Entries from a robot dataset
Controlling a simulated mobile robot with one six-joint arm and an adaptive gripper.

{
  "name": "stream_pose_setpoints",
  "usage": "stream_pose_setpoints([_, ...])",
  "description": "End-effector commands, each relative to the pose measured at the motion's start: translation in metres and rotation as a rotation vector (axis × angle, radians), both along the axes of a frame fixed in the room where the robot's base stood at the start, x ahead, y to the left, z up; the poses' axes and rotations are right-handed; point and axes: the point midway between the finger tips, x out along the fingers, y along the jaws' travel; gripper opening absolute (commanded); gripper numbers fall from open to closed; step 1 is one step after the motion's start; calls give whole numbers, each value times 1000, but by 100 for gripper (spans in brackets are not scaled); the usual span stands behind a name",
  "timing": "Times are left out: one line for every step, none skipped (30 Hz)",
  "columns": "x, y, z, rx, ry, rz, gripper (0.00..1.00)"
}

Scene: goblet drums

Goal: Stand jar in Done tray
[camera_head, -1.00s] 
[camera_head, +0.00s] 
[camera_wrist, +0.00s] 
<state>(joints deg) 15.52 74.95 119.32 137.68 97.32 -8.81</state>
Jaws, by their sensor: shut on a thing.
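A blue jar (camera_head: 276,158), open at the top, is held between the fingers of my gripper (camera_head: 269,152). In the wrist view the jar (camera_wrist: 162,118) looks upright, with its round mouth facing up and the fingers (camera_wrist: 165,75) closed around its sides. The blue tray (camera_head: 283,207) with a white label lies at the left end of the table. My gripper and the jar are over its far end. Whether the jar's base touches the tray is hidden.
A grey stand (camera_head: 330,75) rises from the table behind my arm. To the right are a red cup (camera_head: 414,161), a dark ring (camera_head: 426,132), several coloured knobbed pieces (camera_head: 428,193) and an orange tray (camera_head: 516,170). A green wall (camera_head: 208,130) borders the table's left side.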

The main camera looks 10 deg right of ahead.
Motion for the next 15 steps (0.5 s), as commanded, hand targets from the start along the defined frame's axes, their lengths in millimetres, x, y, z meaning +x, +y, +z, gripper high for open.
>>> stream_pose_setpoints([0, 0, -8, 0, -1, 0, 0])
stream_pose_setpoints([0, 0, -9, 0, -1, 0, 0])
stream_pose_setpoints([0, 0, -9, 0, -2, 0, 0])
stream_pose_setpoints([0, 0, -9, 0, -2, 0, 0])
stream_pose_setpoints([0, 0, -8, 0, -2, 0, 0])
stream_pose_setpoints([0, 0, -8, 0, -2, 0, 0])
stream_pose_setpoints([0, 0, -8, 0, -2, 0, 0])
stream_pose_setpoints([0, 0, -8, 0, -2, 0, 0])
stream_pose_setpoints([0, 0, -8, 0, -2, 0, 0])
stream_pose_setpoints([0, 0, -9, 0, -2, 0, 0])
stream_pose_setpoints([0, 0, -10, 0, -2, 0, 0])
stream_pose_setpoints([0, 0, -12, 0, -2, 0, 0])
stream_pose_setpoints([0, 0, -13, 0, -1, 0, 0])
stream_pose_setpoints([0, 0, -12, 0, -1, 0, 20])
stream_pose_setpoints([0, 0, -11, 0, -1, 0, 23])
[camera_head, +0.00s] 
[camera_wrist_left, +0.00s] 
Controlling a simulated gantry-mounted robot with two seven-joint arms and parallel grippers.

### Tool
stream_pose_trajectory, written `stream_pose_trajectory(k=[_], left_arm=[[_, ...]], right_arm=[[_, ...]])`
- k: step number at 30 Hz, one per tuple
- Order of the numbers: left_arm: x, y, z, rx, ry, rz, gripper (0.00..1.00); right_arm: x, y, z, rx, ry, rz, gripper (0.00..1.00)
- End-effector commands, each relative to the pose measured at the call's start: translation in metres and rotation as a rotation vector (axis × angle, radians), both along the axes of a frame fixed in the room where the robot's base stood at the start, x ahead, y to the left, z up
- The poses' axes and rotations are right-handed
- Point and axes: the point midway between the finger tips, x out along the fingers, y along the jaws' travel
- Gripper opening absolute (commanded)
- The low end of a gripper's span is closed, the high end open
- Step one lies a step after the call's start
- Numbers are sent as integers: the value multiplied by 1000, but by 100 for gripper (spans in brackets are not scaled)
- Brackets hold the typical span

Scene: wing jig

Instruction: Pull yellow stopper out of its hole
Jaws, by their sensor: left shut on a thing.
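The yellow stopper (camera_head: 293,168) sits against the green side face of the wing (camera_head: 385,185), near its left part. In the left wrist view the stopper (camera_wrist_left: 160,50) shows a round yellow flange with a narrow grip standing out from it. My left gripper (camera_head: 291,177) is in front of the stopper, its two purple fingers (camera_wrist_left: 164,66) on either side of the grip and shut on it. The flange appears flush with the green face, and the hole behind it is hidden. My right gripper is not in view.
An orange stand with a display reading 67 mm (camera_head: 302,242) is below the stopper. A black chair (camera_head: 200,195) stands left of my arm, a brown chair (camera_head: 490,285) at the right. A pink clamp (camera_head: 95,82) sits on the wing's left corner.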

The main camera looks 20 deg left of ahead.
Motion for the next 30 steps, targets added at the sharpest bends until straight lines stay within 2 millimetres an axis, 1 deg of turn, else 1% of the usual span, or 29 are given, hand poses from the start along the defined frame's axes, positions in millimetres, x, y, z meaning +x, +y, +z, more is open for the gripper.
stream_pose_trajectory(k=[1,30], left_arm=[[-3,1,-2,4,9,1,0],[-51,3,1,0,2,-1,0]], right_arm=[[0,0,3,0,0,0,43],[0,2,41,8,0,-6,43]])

WHAT IS EXPECTED:
What is the number of lines in the listing that contain the string "simulated"? Reply with that number alone.

FULL ANSWER:
2